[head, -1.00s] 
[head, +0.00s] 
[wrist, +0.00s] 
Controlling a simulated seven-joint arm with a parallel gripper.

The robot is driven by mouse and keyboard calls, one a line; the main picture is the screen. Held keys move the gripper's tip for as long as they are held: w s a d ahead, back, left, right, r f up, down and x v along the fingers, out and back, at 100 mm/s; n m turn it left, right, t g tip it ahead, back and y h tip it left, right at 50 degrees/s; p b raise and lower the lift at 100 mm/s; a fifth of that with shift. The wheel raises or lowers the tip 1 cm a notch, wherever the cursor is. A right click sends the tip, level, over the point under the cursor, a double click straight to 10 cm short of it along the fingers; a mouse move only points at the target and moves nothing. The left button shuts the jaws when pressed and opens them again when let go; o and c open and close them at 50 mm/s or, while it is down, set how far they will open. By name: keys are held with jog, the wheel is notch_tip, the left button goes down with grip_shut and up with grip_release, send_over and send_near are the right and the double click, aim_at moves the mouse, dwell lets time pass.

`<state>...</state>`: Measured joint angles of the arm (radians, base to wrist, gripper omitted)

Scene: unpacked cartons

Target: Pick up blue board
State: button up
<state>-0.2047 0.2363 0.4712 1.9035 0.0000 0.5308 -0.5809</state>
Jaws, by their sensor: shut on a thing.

★ ★ ★

### Stated task
From the preceding material, extract every line exactly.

### Exercise response
[head, -1.00s] 
[head, +0.00s] 
[wrist, +0.00s] 
Controlling a simulated seven-joint arm with a parallel gripper.

The robot is driven by mouse and keyboard calls, one a line; the main picture is the screen. Held keys move the gripper's tip for as long as they are held: w s a d ahead, back, left, right, r f up, down and x v along the fingers, out and back, at 100 mm/s; n m turn it left, right, t g tip it ahead, back and y h tip it left, right at 50 degrees/s; p b raise and lower the lift at 100 mm/s; a fifth of that with shift. The wheel raises or lowers the tip 1 cm a notch, wherever the cursor is. A right click sends the tip, level, over the point under the cursor, a double click straight to 10 cm short of it along the fingers; a mouse move only points at the target and moves nothing. The left button shuts the jaws when pressed and opens them again when let go; o and c open and close them at 50 mm/s or, while it is down, set how far they will open. By name: keys are held with jog, the wheel is notch_tip, the left button goes down with grip_shut and up with grip_release, send_over and send_near are the right and the double click, aim_at moves the mouse, dwell lets time pass.

`<state>...</state>`: Measured joint angles of the arm (radians, base to wrist, gripper omitted)

Scene: unpacked cartons

Target: Pick up blue board
State: button up
<state>-0.2047 0.2363 0.4712 1.9035 0.0000 0.5308 -0.5809</state>
Jaws, by their sensor: shut on a thing.

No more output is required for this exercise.